Conversion or Write-Off 

Bank Hybrids may be converted into ordinary shares or Written-Off in the following circumstances:

Bank Hybrids are Perpetual but typically have a set date, called the Scheduled or Mandatory Conversion Date, on which they are scheduled to convert into ordinary shares. Whether conversion occurs depends on the Conversion Conditions being satisfied, see Case Study 3 for an example. If the Conversion Conditions are not met on the Scheduled or Mandatory Conversion Date, then conversion will not occur until the next distribution payment date on which the Conversion Conditions are met.
 

The Conversion Conditions operate to ensure that if the value of ordinary shares an investor would receive on conversion of each Bank Hybrid would not be less than $101.011 (being broadly equal to the Face Value each Bank Hybrid) This protects the investor from suffering loss on conversion.
 

There is a risk that the Conversion Conditions are never satisfied and Scheduled or Mandatory Conversion never occurs.

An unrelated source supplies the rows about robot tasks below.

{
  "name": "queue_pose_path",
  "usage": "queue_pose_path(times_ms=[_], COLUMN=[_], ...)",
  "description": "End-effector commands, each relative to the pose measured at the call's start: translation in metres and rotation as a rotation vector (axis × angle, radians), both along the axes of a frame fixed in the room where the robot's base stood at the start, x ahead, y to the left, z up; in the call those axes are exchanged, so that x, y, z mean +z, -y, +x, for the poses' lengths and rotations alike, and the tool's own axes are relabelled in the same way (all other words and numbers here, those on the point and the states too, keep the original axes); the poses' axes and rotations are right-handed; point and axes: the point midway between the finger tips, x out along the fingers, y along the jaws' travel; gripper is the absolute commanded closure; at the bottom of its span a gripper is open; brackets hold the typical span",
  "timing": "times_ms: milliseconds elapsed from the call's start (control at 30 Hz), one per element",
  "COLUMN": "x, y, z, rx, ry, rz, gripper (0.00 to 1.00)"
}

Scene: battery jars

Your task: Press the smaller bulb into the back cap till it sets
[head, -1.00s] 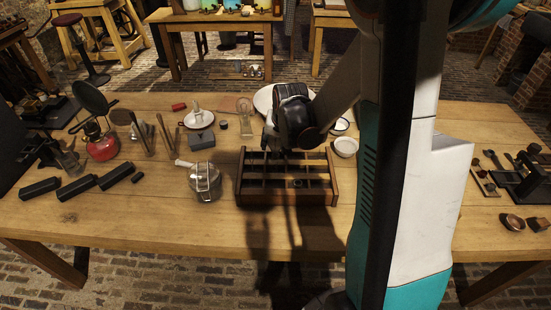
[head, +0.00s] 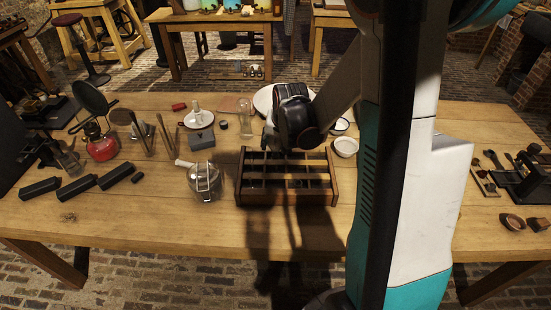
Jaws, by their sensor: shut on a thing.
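My gripper (head: 271,139) is over the back left part of the dark wooden tray (head: 335,190), pointing down. It is shut on something, but the hand and the dim light hide what it holds. The tray has thin bars that split it into several compartments. I cannot make out the smaller bulb or the back cap for certain. A clear glass piece (head: 246,122) stands upright behind the tray, left of my gripper and apart from it.
A grey block (head: 201,139), a white dish (head: 187,120) and a red lamp (head: 102,147) are farther left. White bowls (head: 345,147) stand right of my gripper. The table's front is clear.

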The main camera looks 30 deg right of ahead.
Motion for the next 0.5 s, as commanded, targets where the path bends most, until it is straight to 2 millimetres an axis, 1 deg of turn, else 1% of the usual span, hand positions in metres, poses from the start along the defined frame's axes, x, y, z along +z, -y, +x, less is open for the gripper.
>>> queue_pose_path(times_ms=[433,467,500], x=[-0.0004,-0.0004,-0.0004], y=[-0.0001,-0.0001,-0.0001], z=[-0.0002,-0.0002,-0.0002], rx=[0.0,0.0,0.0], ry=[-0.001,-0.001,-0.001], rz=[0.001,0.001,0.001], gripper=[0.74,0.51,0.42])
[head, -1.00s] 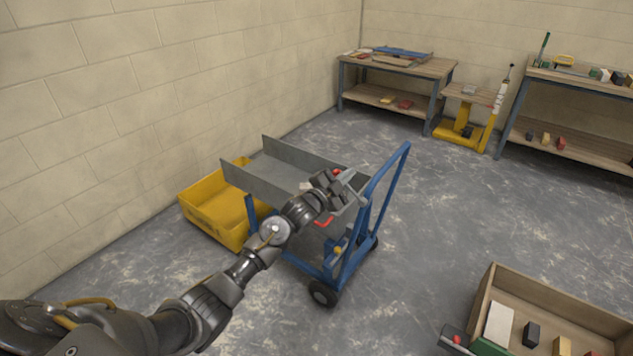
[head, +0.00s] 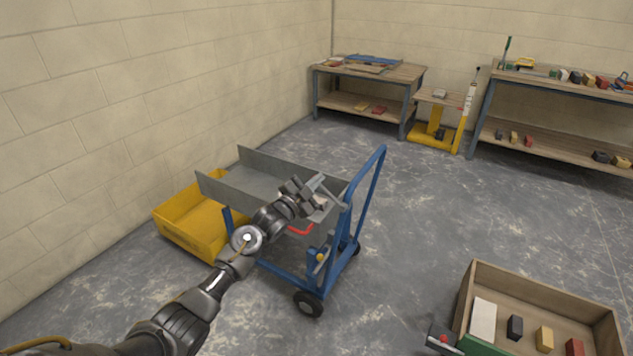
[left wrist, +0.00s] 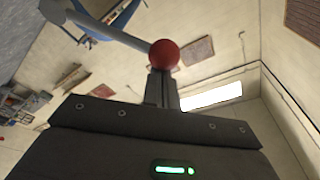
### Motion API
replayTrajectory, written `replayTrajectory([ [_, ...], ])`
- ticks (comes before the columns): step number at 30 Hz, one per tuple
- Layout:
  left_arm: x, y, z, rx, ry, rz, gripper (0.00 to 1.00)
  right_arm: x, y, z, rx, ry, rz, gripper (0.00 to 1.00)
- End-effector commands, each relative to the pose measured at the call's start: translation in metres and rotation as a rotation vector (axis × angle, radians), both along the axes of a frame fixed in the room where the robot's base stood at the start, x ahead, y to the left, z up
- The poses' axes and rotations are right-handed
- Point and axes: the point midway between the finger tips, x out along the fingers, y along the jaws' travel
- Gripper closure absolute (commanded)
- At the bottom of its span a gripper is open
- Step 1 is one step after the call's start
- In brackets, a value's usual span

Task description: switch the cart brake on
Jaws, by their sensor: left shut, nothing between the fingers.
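The cart (head: 322,268) has a blue frame, black wheels and a grey tray (head: 262,182), and stands on the floor ahead. A grey lever (head: 331,194) is at its handle end; in the left wrist view the lever (left wrist: 112,33) ends in a red ball knob (left wrist: 164,54). My left gripper (head: 312,190) is shut and empty beside the lever. In the left wrist view its fingertips (left wrist: 160,80) are right at the knob; whether they touch it I cannot tell. My right gripper is not in view.
A yellow tub (head: 190,220) stands behind the cart by the wall. A wooden box (head: 540,285) with several blocks is at lower right. Workbenches (head: 368,72) and a yellow stand (head: 437,130) line the back.

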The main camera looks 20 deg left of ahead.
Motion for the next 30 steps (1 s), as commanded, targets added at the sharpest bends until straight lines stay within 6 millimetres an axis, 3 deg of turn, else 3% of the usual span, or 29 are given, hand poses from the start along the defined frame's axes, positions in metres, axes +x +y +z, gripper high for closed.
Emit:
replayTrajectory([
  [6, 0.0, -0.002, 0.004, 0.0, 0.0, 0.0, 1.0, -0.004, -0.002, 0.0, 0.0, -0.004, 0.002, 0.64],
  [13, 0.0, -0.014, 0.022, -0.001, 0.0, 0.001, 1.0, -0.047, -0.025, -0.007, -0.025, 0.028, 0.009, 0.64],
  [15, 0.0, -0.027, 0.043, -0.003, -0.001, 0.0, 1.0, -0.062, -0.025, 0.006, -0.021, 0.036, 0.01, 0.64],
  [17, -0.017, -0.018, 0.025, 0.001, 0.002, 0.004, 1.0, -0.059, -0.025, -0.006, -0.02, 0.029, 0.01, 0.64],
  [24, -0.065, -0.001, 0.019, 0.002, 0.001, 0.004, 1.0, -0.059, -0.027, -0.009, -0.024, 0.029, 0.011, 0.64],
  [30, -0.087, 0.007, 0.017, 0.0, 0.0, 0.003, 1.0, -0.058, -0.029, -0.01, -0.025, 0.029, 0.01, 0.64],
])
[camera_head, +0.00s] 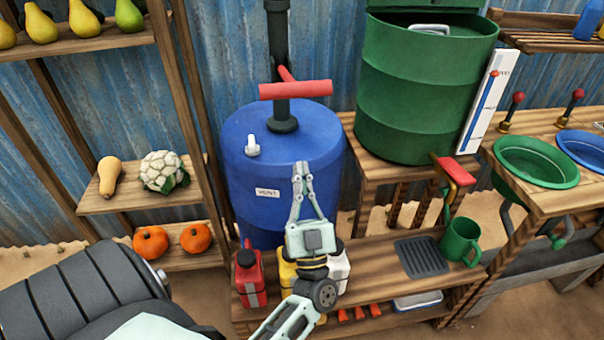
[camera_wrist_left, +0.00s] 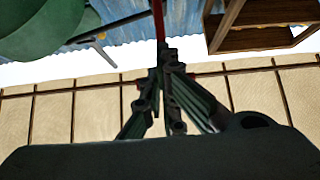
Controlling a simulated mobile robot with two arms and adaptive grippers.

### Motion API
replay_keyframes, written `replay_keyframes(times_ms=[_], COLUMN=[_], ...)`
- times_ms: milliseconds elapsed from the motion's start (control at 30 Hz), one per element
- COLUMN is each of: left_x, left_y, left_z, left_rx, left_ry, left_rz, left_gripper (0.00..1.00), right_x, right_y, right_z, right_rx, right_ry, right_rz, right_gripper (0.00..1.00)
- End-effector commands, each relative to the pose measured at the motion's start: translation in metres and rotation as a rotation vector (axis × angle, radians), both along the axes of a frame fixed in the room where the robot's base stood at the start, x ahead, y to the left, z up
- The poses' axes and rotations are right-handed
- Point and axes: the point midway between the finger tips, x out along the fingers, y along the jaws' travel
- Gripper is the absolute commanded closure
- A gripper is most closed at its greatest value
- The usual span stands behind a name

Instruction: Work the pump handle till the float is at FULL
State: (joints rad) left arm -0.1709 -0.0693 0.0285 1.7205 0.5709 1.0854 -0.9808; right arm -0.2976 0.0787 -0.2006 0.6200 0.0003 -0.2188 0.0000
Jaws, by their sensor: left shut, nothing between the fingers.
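The pump handle (camera_head: 295,90), a red T-bar, sits on a dark upright pipe on top of the blue drum (camera_head: 250,165). My left gripper (camera_head: 301,168) is shut and empty, in front of the drum in the picture and apart from the handle. Its fingers also show closed together in the left wrist view (camera_wrist_left: 165,52), with a thin red strip beyond them that I cannot identify. The white gauge board (camera_head: 502,85) stands beside the green barrel (camera_head: 400,85). Its red float (camera_head: 494,74) is near the top, level with a red mark; the lettering is too small to read. My right gripper is out of view.
A red-handled tap (camera_head: 455,170) is above a green mug (camera_head: 461,242) and drip grate (camera_head: 421,257). Small cans, including a red one (camera_head: 250,275), stand by the drum. A produce shelf (camera_head: 95,200) is left.

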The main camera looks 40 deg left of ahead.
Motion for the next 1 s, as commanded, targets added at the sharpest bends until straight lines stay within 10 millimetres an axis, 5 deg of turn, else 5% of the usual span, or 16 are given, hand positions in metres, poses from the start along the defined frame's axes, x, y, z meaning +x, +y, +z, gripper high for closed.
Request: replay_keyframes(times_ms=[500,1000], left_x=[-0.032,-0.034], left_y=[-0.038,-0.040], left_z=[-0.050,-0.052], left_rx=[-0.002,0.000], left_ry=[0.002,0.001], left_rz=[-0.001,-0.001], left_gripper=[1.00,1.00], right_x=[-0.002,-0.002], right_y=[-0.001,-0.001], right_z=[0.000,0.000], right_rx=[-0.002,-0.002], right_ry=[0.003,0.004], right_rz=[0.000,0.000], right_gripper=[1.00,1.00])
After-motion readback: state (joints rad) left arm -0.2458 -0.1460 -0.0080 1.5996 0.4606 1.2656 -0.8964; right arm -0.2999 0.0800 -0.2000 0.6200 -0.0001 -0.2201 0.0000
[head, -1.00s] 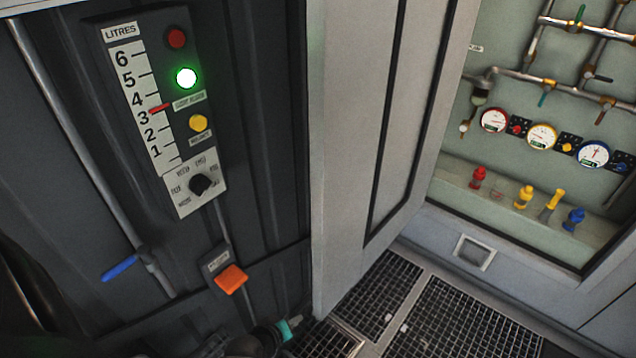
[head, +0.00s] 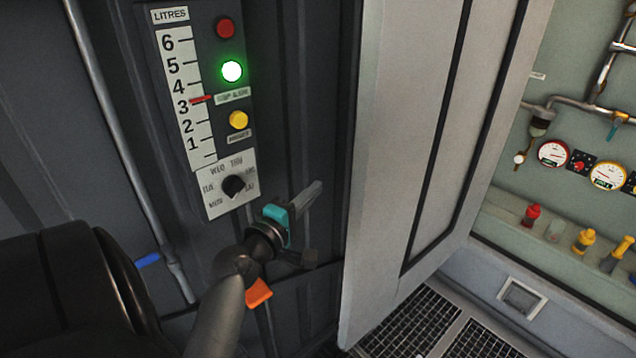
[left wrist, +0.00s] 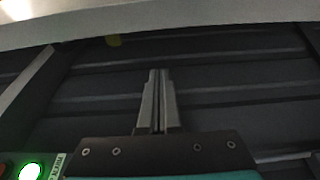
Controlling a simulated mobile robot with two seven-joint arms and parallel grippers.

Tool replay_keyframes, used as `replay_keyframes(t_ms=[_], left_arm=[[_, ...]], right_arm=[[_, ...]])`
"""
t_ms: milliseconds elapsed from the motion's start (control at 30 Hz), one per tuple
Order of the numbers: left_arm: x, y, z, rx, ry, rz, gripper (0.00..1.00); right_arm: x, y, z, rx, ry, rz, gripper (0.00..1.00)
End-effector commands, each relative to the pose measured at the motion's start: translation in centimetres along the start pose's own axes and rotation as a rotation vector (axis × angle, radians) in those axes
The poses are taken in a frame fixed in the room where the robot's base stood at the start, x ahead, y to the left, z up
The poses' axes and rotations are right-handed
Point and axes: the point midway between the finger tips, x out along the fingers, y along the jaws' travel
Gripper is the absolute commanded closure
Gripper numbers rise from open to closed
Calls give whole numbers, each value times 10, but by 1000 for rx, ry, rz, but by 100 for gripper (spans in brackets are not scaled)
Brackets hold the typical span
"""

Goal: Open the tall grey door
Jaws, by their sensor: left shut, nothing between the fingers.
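The tall grey door (head: 425,130) stands ajar in the middle of the head view, with the fitted bay showing past its right side. My left gripper (head: 314,192) is shut and empty in front of the dark ribbed wall, left of the door's near edge and apart from it in the picture. In the left wrist view its fingers (left wrist: 158,74) are together, pointing at the dark wall. A pale band across the top there seems to be the door (left wrist: 150,22). No handle shows on the door. My right gripper is not in view.
A gauge panel (head: 170,75) with a lit green lamp (head: 232,71) and a dial (head: 234,186) is on the wall at left. An orange switch (head: 258,293) is partly behind my gripper. Gauges (head: 553,153) and bottles stand at right. Floor grating (head: 410,318) lies below the door.

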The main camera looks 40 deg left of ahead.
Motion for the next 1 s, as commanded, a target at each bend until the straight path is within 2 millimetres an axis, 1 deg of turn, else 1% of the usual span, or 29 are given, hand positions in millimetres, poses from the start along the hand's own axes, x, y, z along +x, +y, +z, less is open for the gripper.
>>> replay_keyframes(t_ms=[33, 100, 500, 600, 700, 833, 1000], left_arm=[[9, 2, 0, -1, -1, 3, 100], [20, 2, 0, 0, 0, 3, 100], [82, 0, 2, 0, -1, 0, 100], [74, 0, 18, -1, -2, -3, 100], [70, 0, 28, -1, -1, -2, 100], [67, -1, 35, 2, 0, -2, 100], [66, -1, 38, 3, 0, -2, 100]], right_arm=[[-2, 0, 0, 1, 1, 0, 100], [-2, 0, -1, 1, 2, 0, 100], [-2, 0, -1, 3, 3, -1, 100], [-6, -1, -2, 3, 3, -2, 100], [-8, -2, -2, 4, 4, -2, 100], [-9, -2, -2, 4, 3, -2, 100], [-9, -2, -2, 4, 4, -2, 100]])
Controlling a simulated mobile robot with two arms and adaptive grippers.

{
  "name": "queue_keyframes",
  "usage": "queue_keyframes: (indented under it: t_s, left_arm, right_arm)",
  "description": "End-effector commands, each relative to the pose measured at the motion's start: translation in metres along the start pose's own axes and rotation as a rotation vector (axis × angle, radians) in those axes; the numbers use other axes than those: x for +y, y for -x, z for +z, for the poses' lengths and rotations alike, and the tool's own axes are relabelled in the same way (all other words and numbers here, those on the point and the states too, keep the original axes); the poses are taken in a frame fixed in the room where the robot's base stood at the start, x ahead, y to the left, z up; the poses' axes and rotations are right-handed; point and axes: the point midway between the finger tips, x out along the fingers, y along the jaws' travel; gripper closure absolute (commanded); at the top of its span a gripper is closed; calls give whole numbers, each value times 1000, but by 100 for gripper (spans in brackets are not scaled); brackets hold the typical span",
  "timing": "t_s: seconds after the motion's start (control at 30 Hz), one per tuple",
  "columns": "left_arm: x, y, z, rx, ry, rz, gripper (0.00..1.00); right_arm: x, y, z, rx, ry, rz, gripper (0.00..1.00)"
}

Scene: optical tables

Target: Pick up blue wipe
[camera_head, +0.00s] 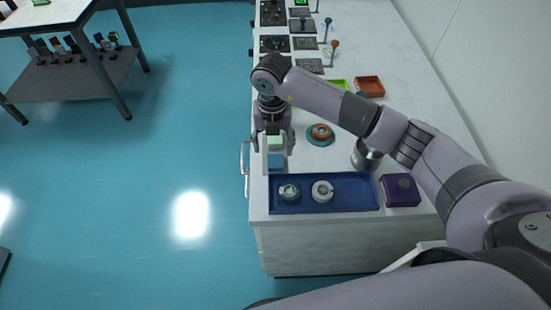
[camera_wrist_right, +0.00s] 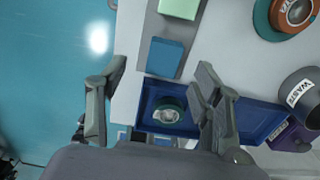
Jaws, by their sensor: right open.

In this case, investors will continue to hold the Bank Hybrid indefinitely.
 

1 Based on the Initial Face Value of $100 per Bank Hybrid and the VWAP of bank ordinary shares during the relevant VWAP period before the conversion date, with the benefit of a 1% discount.

Things you should know

This Guide only looks at some of these features and risks. It does not provide investment advice and cannot address your individual circumstances, objectives or needs. Prior to investing in Hybrids you should ensure that you understand the features and risks. You should read the relevant prospectus carefully, paying attention to the investment risks and information about the issuer, including financial information. If you need further information, you should seek professional advice from your stockbroker, solicitor, accountant or other independent and qualified professional adviser.